Ces petits bijoux de reportage de Gabrielle Roy pour le Bulletin des agriculteurs, écrits durant la Seconde Guerre mondiale, ont, comme les [End Page 112] directeurs le mentionnent dans leur utile et inspirée Présentation, démarré sa carrière littéraire, lui offrant le loisir de travailler son style et de voyager en touchant un salaire régulier. Ce qui voulait dire délaisser le Manitoba et le poste d'institutrice qu'on lui offrait.

Ont été sélectionnés vingt-huit des quarante reportages écrits pour cette revue, dont les intérêts étaient plus larges que leur titre ne le laisse entendre. Les reportages choisis sont tous des extraits d'ensembles plus vastes et portant les titres : « Tout Montréal », « Ici l'Abitibi », « Regards sur l'Ouest » et « Horizons du Québec ».

Ces reportages surprennent par la profondeur de leur érudition. Roy accompagne toujours son reportage sur une catégorie d'humains - qu'elle soit liée à leur emploi ou, dans le cas de celui qui donne son titre à ce recueil, de leur ethnie - d'une contextualisation historique, géographique, sociopolitique des plus riches. Si ce n'était du grand intérêt de Roy pour la psychologie de ses personnages, on croirait lire le Trevelyan de A Social History of England. En effet, Roy donne de la vie quotidienne de ces gens pauvres une épaisseur fourmillante de détails qui ramène le lecteur actuel à un autre état du monde : ces reportages sont aujourd'hui devenus de réels documents ethno-historiques. On s'émerveille qu'à une tâche aussi simple que celle d'écrire pour le Bulletin des agriculteurs, Roy se soit attelée avec le zèle d'un Zola.

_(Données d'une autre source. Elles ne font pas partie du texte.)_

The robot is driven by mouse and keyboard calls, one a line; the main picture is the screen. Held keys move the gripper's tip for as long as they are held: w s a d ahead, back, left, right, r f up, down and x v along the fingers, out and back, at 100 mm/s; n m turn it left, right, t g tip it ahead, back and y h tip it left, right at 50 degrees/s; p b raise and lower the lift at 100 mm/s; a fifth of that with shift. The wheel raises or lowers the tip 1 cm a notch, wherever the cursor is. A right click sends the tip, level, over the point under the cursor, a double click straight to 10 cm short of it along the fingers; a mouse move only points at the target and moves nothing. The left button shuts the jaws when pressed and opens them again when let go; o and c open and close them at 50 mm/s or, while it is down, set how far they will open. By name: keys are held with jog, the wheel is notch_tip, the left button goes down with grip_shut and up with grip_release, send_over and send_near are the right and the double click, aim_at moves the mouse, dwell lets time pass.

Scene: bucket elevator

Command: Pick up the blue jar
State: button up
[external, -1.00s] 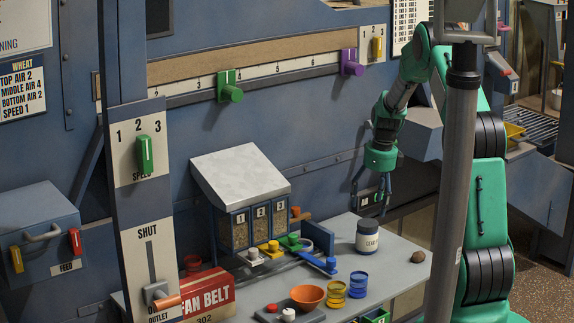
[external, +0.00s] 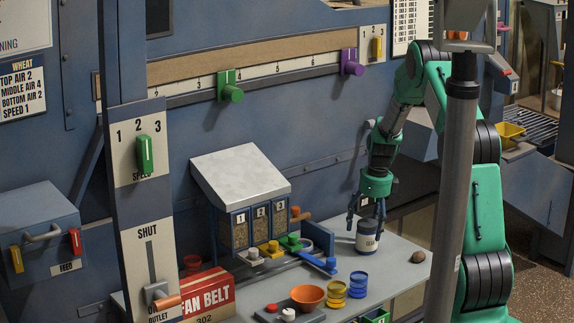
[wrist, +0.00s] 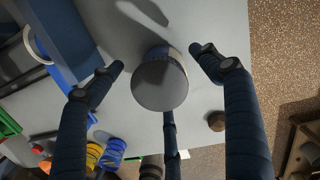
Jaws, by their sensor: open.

Dans la section sur Montréal, par exemple, faisant ressortir en quelques traits l'instinct de bricoleur des plus démunis, Roy nous convie à une célébration du courage devant l'adversité autant qu'à une fête des sens: ainsi, dans l'Est de Montréal, elle remarque un terrain vague « entre le remblai d'une voie ferrée et le dos des maisons » ensemencé autour duquel « court une clôture bizarre [. . .] tous les morceaux rouillés, tordus de couchettes s'y enchaînent pour former une frêle barricade. Et au-delà de cet enclos d'épaves intimes, les bienfaits de la terre ! » Elle y aurait causé « avec un Polonais qui a là sa petite maison, une cour dallée, son clapier et son pigeonnier. Il y vit comme le Robinson de Paris, n'ayant mis les pieds en ville depuis des années ».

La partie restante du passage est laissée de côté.